Description
For CUDA: pytest
CUDA: 3711 passed, 0 failed, 15 skipped, 24 xfailed, 781 warnings in 498.21s
For CPU: pytest --ignore test_optim.py --ignore test_triton.py --ignore test_cuda_setup_evaluator.py
For XPU: BNB_TEST_DEVICE="xpu" pytest --ignore test_optim.py --ignore test_triton.py --ignore test_cuda_setup_evaluator.py
CPU previous: 378 passed, 1537 failed, 1638 skipped, 197 xfailed, 153 warnings in 613.27s
CPU current: 2079 passed, 1498 skipped, 153 deselected, 9 xfailed, 59 warnings in 1192.94s
XPU previous: not enabled
XPU current: 2093 passed, 1493 skipped, 153 deselected, 63 warnings in 562.25s
Hi @matthewdouglas . The CPU and XPU can pass most cases in this PR: #1628 , but I still have some concerns about the skipped tests.
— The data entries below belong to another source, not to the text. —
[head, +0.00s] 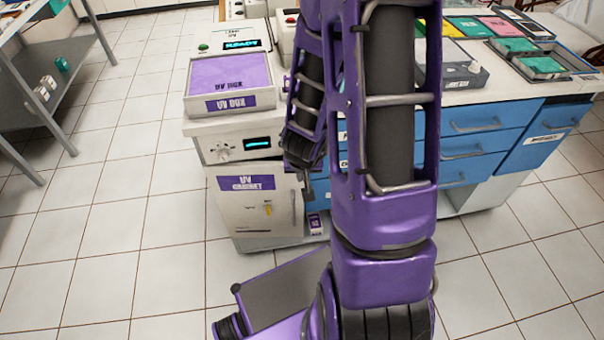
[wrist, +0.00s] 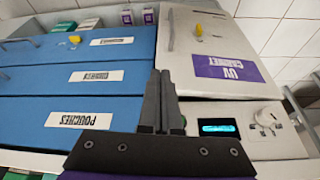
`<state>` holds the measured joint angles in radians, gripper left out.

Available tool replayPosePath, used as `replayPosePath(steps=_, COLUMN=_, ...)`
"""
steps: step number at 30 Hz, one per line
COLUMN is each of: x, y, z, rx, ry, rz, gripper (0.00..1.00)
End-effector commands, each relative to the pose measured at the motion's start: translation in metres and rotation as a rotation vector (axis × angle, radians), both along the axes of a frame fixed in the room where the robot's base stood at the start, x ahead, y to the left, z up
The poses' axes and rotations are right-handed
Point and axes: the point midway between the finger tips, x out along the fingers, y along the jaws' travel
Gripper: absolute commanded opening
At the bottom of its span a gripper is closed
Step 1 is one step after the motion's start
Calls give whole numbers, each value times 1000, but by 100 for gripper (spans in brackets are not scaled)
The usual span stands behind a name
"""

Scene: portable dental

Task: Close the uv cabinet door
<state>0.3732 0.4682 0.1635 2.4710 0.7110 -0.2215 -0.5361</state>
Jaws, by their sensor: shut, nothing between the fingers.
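The UV cabinet (head: 229,140) stands left of my arm in the head view, a white unit with a display and knob above its door. The door also shows upside down at the upper right of the wrist view (wrist: 205,42). Its handle-side edge seems to stand slightly out from the front; the exact gap is unclear. My gripper (wrist: 161,73) is shut and empty, near that edge and the blue drawers. Contact with the door cannot be told. My arm partly hides the area in the head view.
Blue drawers (wrist: 75,82) with bar handles adjoin the cabinet. A UV box (head: 230,75) sits on top of it. Small purple cartons (wrist: 127,17) stand low beside the cabinet. A grey shelf table (head: 45,85) is at the far left. The tiled floor (head: 110,230) left of the cabinet is clear.

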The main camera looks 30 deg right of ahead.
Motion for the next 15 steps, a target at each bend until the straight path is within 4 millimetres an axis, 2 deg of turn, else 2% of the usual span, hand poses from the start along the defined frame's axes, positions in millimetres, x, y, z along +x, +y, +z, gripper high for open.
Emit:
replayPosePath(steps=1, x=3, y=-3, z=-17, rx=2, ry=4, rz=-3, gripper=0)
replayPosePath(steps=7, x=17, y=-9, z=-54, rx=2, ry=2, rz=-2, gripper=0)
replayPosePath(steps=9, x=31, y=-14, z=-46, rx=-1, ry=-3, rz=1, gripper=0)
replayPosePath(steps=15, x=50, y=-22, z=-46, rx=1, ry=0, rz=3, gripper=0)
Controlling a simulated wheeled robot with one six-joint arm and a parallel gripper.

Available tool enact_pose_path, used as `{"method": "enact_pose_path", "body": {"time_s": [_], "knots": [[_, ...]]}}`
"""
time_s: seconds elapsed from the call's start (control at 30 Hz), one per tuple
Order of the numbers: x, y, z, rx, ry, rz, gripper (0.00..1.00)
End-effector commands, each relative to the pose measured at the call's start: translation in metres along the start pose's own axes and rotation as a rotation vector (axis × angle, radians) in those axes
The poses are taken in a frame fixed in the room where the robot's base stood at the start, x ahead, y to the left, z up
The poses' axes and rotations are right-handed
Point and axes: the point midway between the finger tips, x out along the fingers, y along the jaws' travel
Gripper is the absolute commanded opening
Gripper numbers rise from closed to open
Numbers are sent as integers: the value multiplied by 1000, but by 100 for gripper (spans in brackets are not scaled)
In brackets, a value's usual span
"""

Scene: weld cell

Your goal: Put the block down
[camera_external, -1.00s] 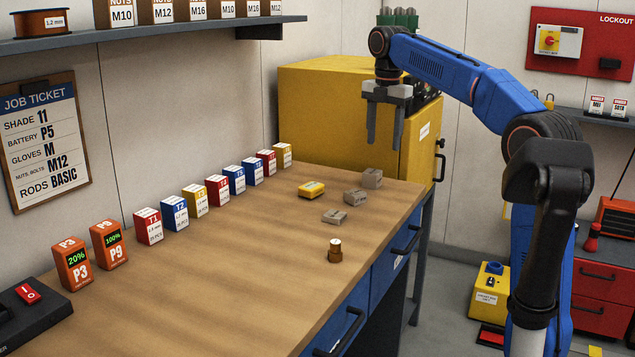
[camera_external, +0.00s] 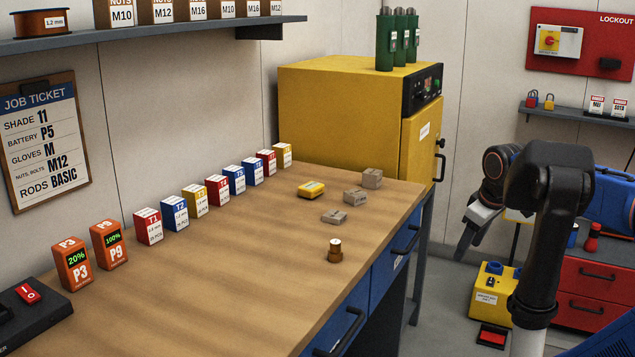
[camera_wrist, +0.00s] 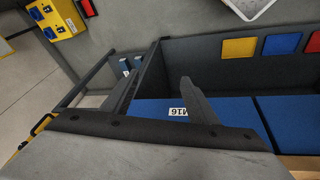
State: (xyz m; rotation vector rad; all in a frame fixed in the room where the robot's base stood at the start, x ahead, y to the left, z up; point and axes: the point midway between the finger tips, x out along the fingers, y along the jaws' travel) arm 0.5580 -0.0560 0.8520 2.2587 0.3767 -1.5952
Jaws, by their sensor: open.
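My gripper (camera_external: 472,230) hangs to the right of the bench, over open floor, with its fingers pointing down and left. It is open, and I see nothing between its fingers. In the wrist view one finger shows clearly (camera_wrist: 197,100). Three small grey-brown blocks rest on the bench's far right part: a near one (camera_external: 334,216), a middle one (camera_external: 356,196) and a far one (camera_external: 372,178). I cannot tell which of them is the task's block. My gripper is well apart from all three.
A yellow unit (camera_external: 490,290) and red drawers (camera_external: 595,285) stand at right.

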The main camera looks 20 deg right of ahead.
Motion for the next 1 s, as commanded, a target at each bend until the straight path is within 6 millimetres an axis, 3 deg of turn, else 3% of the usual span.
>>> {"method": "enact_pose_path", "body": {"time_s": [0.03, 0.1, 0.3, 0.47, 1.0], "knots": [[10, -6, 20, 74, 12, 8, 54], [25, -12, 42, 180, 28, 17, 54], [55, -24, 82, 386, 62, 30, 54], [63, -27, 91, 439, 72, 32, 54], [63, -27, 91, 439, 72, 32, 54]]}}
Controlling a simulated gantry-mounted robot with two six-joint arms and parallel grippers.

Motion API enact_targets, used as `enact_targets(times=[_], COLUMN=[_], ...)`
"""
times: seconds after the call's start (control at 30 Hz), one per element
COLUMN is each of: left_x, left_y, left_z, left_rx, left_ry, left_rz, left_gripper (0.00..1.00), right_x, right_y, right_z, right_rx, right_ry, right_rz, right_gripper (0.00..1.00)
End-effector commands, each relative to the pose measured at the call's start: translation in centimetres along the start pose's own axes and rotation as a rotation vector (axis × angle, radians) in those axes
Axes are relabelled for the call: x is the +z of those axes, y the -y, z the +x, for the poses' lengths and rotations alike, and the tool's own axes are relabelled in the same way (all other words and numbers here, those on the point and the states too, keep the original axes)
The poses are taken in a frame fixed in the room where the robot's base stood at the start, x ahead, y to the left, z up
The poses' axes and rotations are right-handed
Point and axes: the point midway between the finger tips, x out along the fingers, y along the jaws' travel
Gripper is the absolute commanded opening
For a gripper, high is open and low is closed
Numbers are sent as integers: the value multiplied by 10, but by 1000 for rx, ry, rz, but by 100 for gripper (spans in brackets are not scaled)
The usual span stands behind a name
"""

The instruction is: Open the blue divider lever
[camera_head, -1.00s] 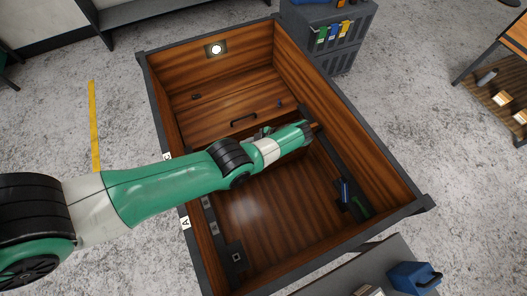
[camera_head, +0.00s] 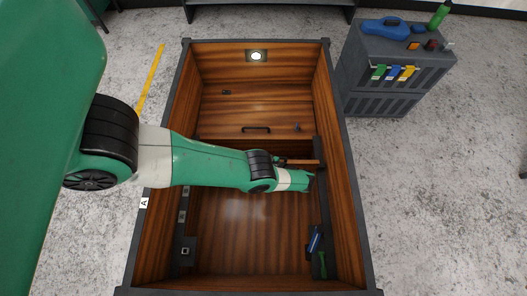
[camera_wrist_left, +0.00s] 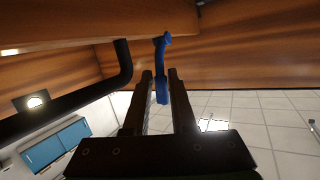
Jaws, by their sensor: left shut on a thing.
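In the left wrist view, a blue lever (camera_wrist_left: 162,72) hangs below a wooden panel edge, its lower part between the two fingers of my left gripper (camera_wrist_left: 160,76). The gripper is shut on it. In the head view, my left gripper (camera_head: 309,181) is inside the wooden box by the right wall, just below the end of a wooden divider (camera_head: 303,162). The held lever is hidden there by the gripper and arm. My right gripper is in neither view.
The wooden box (camera_head: 348,200) has dark rims. A blue handled piece (camera_head: 314,238) and a green one (camera_head: 321,264) lie near its right front corner. A black handle (camera_head: 256,129) is on the rear panel. A grey cabinet (camera_head: 392,75) stands right of the box.

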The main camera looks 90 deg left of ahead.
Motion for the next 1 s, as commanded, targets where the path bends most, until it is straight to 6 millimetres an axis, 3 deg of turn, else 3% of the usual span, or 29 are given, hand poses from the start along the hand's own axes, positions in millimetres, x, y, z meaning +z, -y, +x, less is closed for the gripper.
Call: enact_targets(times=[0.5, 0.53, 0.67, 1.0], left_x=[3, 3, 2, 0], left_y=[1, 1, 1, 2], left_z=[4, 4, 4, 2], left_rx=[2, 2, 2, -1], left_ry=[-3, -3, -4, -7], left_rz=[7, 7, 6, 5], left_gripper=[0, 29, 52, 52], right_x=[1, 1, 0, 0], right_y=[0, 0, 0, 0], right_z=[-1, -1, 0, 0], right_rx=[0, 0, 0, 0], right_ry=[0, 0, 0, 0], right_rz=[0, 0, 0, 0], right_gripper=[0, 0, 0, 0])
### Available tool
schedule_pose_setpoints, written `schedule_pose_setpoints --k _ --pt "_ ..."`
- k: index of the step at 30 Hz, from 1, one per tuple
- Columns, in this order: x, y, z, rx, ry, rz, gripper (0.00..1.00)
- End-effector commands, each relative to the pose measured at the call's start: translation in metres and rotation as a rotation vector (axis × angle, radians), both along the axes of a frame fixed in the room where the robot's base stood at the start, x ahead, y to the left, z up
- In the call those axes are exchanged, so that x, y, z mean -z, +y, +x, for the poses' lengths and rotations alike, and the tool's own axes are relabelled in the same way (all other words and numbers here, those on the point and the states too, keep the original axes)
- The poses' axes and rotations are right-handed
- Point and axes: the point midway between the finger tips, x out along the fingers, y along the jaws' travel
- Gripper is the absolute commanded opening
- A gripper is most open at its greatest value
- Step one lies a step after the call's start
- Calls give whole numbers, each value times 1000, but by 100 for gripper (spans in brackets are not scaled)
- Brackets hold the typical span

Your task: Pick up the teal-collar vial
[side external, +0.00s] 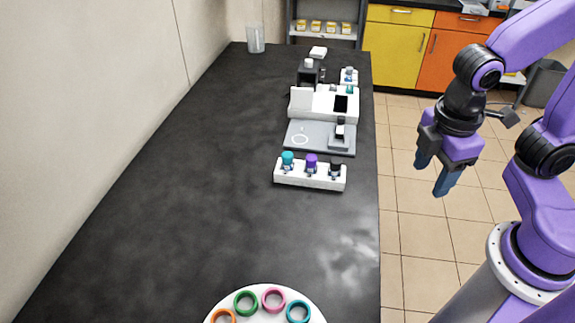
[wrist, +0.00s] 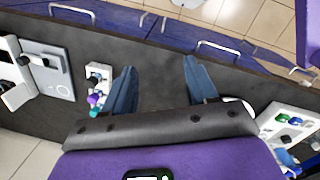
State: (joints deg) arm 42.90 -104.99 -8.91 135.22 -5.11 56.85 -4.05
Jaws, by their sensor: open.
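The teal-collar vial (side external: 288,158) stands in the left slot of a white rack (side external: 310,181) on the dark bench. A purple-collar vial (side external: 311,160) is in the middle slot and a black-topped vial (side external: 335,167) is in the right slot. In the wrist view the teal top (wrist: 95,112) shows left of my left finger, at the near end of the rack. My gripper (side external: 433,175) is open and empty, with blue fingers pointing down. It is raised, to the right of the bench edge and well apart from the rack. The fingers (wrist: 161,68) also show in the wrist view.
Behind the rack stand a grey plate device (side external: 320,137) and a white instrument (side external: 323,104). A round white tray (side external: 265,312) with several coloured rings is at the front. The bench (side external: 190,190) left of the rack is clear. A beaker (side external: 255,38) stands far back.

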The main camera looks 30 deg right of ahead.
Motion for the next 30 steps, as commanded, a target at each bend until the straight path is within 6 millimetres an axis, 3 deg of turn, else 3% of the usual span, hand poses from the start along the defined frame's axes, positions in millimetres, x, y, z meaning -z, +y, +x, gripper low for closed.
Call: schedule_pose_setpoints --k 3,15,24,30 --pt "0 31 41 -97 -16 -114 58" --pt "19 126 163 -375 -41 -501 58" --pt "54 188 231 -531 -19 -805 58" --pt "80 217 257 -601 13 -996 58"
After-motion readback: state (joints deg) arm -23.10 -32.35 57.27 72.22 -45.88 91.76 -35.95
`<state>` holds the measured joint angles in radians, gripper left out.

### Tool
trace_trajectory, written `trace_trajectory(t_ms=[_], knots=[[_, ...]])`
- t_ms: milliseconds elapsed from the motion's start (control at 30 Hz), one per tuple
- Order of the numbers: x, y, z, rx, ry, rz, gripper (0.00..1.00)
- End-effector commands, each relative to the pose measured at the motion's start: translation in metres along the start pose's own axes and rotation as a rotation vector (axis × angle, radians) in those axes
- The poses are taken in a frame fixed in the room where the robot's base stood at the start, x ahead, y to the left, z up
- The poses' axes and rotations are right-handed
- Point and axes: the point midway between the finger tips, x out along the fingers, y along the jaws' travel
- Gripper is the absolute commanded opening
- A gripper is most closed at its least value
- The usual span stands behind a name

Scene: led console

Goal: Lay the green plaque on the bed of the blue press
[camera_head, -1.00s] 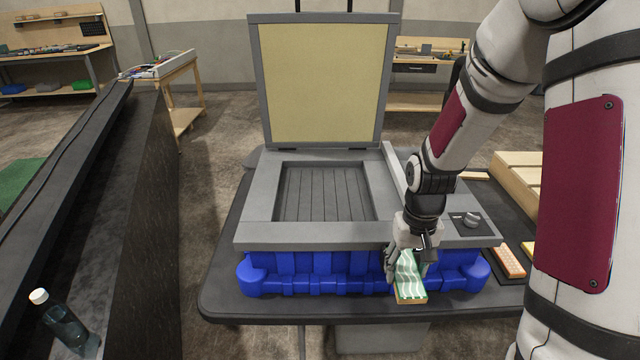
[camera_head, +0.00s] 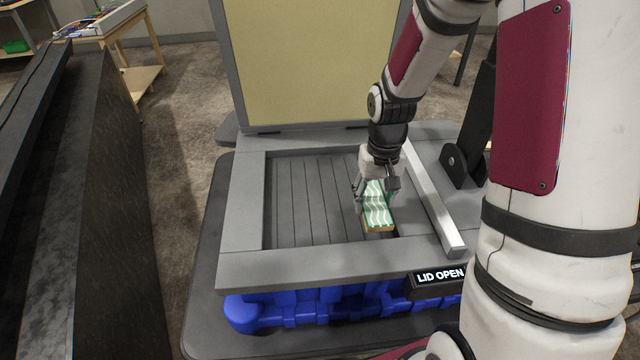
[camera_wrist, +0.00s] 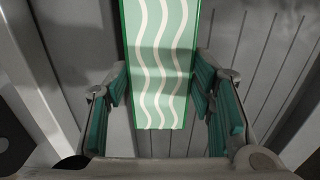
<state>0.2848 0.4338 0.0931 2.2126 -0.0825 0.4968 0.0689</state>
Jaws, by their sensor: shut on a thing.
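The green plaque (camera_head: 376,208), with white wavy stripes and a tan edge, is in my gripper (camera_head: 377,190) over the right part of the press bed. In the wrist view the plaque (camera_wrist: 160,60) lies between the finger pads of my gripper (camera_wrist: 160,95). The blue press (camera_head: 262,312) has a grey frame and a recessed, slatted grey bed (camera_head: 305,205). Its lid (camera_head: 310,60), with a pale yellow inside, stands open at the back. I cannot tell whether the plaque touches the bed.
A sign (camera_head: 440,277) at the press's front right reads "LID OPEN". A raised grey bar (camera_head: 435,210) runs along the right of the bed. The left and middle of the bed are bare. A dark counter (camera_head: 95,190) stands to the left.

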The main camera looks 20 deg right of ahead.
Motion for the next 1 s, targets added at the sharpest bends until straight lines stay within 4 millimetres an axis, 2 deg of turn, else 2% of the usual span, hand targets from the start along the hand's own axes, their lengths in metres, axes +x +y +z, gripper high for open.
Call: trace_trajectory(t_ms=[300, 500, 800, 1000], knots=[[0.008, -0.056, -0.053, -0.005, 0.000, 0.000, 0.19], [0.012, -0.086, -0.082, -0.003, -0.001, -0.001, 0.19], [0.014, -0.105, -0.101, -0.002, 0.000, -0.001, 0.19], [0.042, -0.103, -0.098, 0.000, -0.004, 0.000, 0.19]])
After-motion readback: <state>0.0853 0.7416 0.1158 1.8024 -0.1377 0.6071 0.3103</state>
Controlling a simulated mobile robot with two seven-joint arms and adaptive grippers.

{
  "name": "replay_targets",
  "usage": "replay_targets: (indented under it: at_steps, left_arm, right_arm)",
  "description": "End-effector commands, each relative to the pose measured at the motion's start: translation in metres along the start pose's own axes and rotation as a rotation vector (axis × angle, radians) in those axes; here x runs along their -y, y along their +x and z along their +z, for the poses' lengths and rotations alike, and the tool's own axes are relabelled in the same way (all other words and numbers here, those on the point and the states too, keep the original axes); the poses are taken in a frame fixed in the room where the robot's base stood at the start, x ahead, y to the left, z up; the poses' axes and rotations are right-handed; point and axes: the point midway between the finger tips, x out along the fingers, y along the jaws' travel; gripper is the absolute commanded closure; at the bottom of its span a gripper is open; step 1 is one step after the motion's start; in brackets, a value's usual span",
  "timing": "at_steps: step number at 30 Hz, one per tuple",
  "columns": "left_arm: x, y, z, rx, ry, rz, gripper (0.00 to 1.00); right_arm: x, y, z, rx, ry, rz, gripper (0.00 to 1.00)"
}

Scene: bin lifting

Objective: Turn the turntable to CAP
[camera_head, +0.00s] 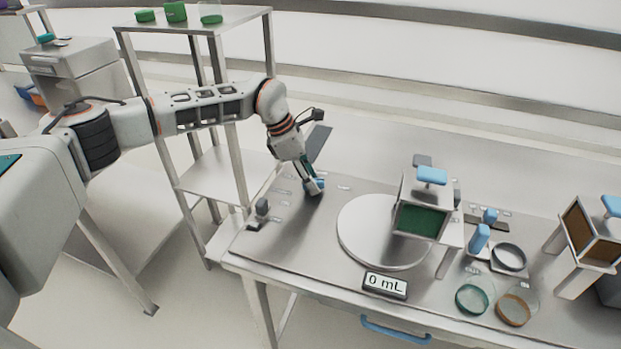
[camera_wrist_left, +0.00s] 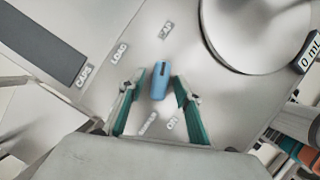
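The turntable (camera_head: 372,240) is a round grey disc on the bench; part of it shows at the top right of the left wrist view (camera_wrist_left: 262,25). A blue handle (camera_wrist_left: 160,82) stands on the bench apart from the disc, with small printed labels around it, among them LOAD (camera_wrist_left: 119,53) and CAP (camera_wrist_left: 166,31). My left gripper (camera_head: 311,182) is over this handle. In the left wrist view its green fingers (camera_wrist_left: 159,80) are spread on either side of the handle, and no clear contact shows. My right gripper is not in view.
A bin with a green front (camera_head: 420,221) and blue top handle stands at the turntable's right side. A 0 mL display (camera_head: 385,285) sits at the bench's front. Several dishes and a second bin (camera_head: 590,235) are to the right. A shelf rack (camera_head: 195,22) stands behind my left arm.

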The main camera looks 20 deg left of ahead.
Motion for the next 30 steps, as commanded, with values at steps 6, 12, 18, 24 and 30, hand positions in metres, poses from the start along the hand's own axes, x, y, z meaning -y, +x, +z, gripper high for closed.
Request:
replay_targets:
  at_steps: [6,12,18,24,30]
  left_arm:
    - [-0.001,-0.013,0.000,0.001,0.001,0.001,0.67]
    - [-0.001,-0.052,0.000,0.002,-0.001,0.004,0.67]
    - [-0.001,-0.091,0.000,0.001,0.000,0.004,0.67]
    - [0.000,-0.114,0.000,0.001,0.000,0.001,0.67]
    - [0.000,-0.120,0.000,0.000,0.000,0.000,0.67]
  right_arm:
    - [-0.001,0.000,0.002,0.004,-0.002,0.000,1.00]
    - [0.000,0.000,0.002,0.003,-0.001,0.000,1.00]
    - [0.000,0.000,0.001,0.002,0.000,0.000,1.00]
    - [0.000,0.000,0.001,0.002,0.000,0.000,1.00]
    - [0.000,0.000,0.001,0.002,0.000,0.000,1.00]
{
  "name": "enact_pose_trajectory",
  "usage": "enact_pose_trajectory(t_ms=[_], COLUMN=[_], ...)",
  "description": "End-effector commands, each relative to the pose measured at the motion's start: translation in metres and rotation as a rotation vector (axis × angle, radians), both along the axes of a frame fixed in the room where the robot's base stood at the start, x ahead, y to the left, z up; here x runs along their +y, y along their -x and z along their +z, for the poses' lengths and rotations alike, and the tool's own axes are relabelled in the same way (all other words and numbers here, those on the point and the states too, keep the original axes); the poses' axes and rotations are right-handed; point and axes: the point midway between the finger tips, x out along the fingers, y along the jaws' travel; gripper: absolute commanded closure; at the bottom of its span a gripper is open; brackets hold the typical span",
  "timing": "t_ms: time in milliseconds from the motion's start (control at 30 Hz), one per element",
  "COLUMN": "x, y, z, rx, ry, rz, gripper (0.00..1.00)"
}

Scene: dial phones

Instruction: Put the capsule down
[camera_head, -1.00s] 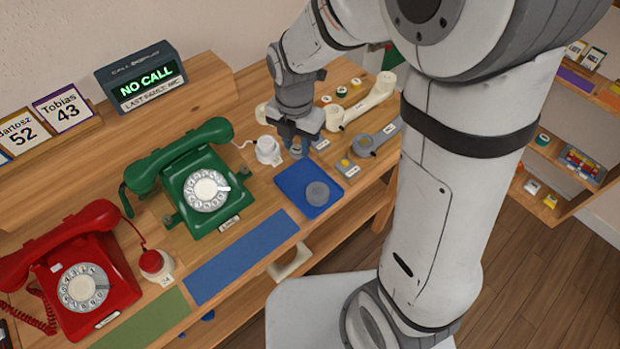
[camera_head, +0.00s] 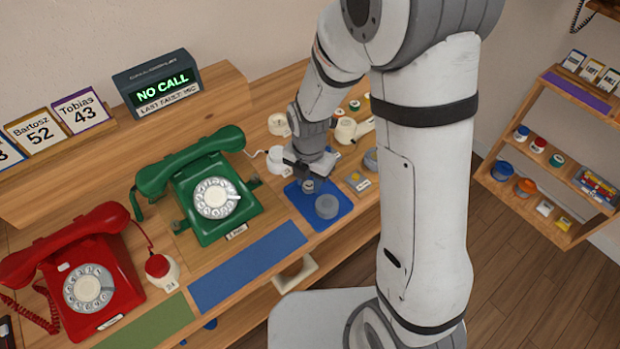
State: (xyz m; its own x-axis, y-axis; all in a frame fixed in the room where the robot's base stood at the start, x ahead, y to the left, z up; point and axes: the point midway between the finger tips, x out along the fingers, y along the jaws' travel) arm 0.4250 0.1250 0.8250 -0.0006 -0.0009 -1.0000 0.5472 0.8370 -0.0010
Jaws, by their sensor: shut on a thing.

Please check the following issues:
- These tests are tagged to be deprecated in the future. Can we deprecate the tests now? (Including matmullt, has_fp16_weights, linear8bitlt, )
- These tests are test functions where I cannot see anywhere used. Can we remove the tests now? Including quantile, spmm, coo2csc,
- This test didn't actually test anything: bench 4bit dequant. Could we remove it now?
- I see we skip blockwise quantization when block size != 256 in CPU/XPU, but we support any size blockwise quantization, can we also enable other sizes check?
- We skip blockwise quantization when dtype != float32, but I already support fp16/bf16 dtype, should we add these dtypes to tests?
- Why we run CPU ops even the device is XPU or CUDA? cpu tests in xpu
- Why we check torch op?